# Start of DATA EXTRACT

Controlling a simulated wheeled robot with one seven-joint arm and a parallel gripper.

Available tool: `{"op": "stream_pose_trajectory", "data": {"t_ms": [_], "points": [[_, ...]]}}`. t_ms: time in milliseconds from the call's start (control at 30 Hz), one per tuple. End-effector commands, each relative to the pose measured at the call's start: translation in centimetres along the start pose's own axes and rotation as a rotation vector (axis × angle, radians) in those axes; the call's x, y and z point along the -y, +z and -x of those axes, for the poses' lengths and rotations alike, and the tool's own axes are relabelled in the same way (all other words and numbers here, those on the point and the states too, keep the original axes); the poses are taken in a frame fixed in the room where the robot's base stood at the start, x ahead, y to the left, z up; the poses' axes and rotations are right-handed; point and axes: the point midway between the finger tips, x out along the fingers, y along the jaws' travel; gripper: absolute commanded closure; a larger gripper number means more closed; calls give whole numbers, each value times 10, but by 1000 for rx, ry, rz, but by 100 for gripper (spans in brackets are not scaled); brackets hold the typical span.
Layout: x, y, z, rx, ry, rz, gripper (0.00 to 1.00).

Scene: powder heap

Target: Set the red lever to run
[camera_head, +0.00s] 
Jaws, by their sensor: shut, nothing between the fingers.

# End of DATA EXTRACT

Print the material above once more, exactly.

■ **ANSWER TO THIS EXERCISE**:
Controlling a simulated wheeled robot with one seven-joint arm and a parallel gripper.

Available tool: `{"op": "stream_pose_trajectory", "data": {"t_ms": [_], "points": [[_, ...]]}}`. t_ms: time in milliseconds from the call's start (control at 30 Hz), one per tuple. End-effector commands, each relative to the pose measured at the call's start: translation in centimetres along the start pose's own axes and rotation as a rotation vector (axis × angle, radians) in those axes; the call's x, y and z point along the -y, +z and -x of those axes, for the poses' lengths and rotations alike, and the tool's own axes are relabelled in the same way (all other words and numbers here, those on the point and the states too, keep the original axes); the poses are taken in a frame fixed in the room where the robot's base stood at the start, x ahead, y to the left, z up; the poses' axes and rotations are right-handed; point and axes: the point midway between the finger tips, x out along the fingers, y along the jaws' travel; gripper: absolute commanded closure; a larger gripper number means more closed; calls give whole numbers, each value times 10, but by 1000 for rx, ry, rz, but by 100 for gripper (spans in brackets are not scaled); brackets hold the typical span.
Layout: x, y, z, rx, ry, rz, gripper (0.00 to 1.00).

Scene: powder heap

Target: Set the red lever to run
[camera_head, +0.00s] 
Jaws, by their sensor: shut, nothing between the fingers.

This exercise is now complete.